Ingestion is accepting data ingestion when BQ is on provisioning flow causing data loss

Description

Issue Component(s) on Oct 25, 2023, 12:13:10 AM: CONNECTOR | DATA_INGESTION

PRDE - Bug default text according to the team DoR (Definition of Ready)

01 - PERSON OF CONTACT (PERSON THAT CAN ANSWER QUESTIONS ABOUT THE PROBLEM):
02 - PROBLEM (WHAT'S THE ISSUE?):

Detected that happened data loss when a tenant was running the provisioning flow and data was sent to this tenant.

Query to get the missing records:

select createdReportDateTime, clockinsStruct.*,
  from (select * from `labs-app-mdm-production.a_poffo.divergences_clockinrecords` where createdReportDateTime	 = "2023-10-24 23:34:57.112457 UTC") c
  left join `labs-app-mdm-production.clockin.tenants` t on t.tenantId = c.tenantId
  where timestamp(clockinsStruct.cloockinDateTime) < "2023-10-24" and clockinsStruct.cloockinDateTime > "2023-10-23"

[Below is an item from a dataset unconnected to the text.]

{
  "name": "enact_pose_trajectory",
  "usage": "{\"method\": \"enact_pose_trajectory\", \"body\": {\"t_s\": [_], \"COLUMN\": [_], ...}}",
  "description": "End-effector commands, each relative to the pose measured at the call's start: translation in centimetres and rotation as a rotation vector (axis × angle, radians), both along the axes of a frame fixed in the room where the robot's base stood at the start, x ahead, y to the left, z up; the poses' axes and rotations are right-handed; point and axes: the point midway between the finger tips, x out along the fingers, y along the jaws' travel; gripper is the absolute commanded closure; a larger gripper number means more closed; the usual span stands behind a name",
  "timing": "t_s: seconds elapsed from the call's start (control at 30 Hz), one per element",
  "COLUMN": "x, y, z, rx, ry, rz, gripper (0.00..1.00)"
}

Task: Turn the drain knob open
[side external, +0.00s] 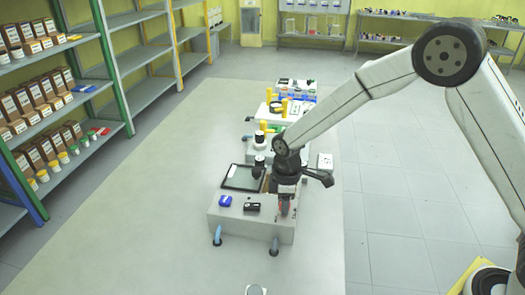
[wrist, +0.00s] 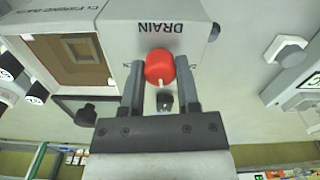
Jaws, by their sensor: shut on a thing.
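The red drain knob (wrist: 160,67) is on the light grey reactor housing (wrist: 130,12), below the upside-down word DRAIN in the wrist view. A pale pointer line shows on the knob's lower part. My gripper (wrist: 160,78) has one dark finger on each side of the knob and is shut on it. In the side external view my gripper (side external: 284,205) reaches down to the front right of the grey unit (side external: 250,226). The knob is mostly hidden there by my gripper.
A blue item (side external: 225,200) and a black item (side external: 252,206) are on the unit left of my gripper. A dark flat panel (side external: 243,178) lies behind them. More equipment (side external: 290,110) lines up farther back. Shelves (side external: 60,100) stand at the left. The floor beside the unit is clear.

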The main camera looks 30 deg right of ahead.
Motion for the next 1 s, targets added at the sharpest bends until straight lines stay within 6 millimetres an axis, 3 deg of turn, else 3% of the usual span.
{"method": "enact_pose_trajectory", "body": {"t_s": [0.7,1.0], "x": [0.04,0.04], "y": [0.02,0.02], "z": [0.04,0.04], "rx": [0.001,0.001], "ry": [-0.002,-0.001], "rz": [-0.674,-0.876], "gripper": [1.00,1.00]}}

Report: https://docs.google.com/spreadsheets/d/16V5cH3MxLxh2uEoXGnT9tt1CXqRuCwCZ-IX8bghZwEA/edit?usp=sharing

Task provisioning BQ: https://ksi.carol.ai/ksi/carol-ui/tasks/activity/d5d65a2da88b4216a6c58acf684d7634?p=3&ps=100&sort=dateUpdated&order=DESC&filters=%5B%7B%22hideInternal%22:%22true%22%7D%5D

Table resulted as INACTIVE, but it is accepting ingestion of new data:

After the investigation, that was sent to carol again (bqInsertFlow):

03 - STEPS TO REPRODUCE (STEP (1...N), VIDEO, SCREENSHOTS, LOGS FOLDER, HEARTBEAT, ETC. – IF IS NOT POSSIBLE TO REPRODUCE EXPLAIN THE REASON):
04 - LINKS (ADD A LINK TO THE BUG OR TO THE TENANT):
05 - EXPECTED BEHAVIOR (LIST THE EXPECTED BEHAVIORS TO CONSIDER THIS BUG AS DONE):

  • Do not accept data ingestion during the BQ provisioning flow
    • Return an error message indicating the tenant is on BQ provisioning flow (400).
  • @Geny Isam Hamud Herrera Related to the AC above, I believe it came from Product as the AC. However, those are the hot topic we have created for this card after investigation:
  • The provisioning Task, after it has called the Data API, is only a skeleton . In other words, it must not be vinculated to a worker. This way, if a worker dies, it shouldn’t affect the task already running.
  • When calling the DATA API endpoint for provisioning, if the return is with status 409, we must not fail the task, but only log on the task saying that there is already a provisioning running and no colateral effect should happen (like changing the staging/dm status or tenant status).
  • Log on the task when we have changes on the task_status of the Task.
  • Log on the task when we have changes on the Tenant field mdmBigQueryStatusType
  • The Tenant field mdmBigQueryStatusType should be controlled by DATA Team. The exception is the value PROVISIONING where the Platform put this status when we call the DATA API to start the process.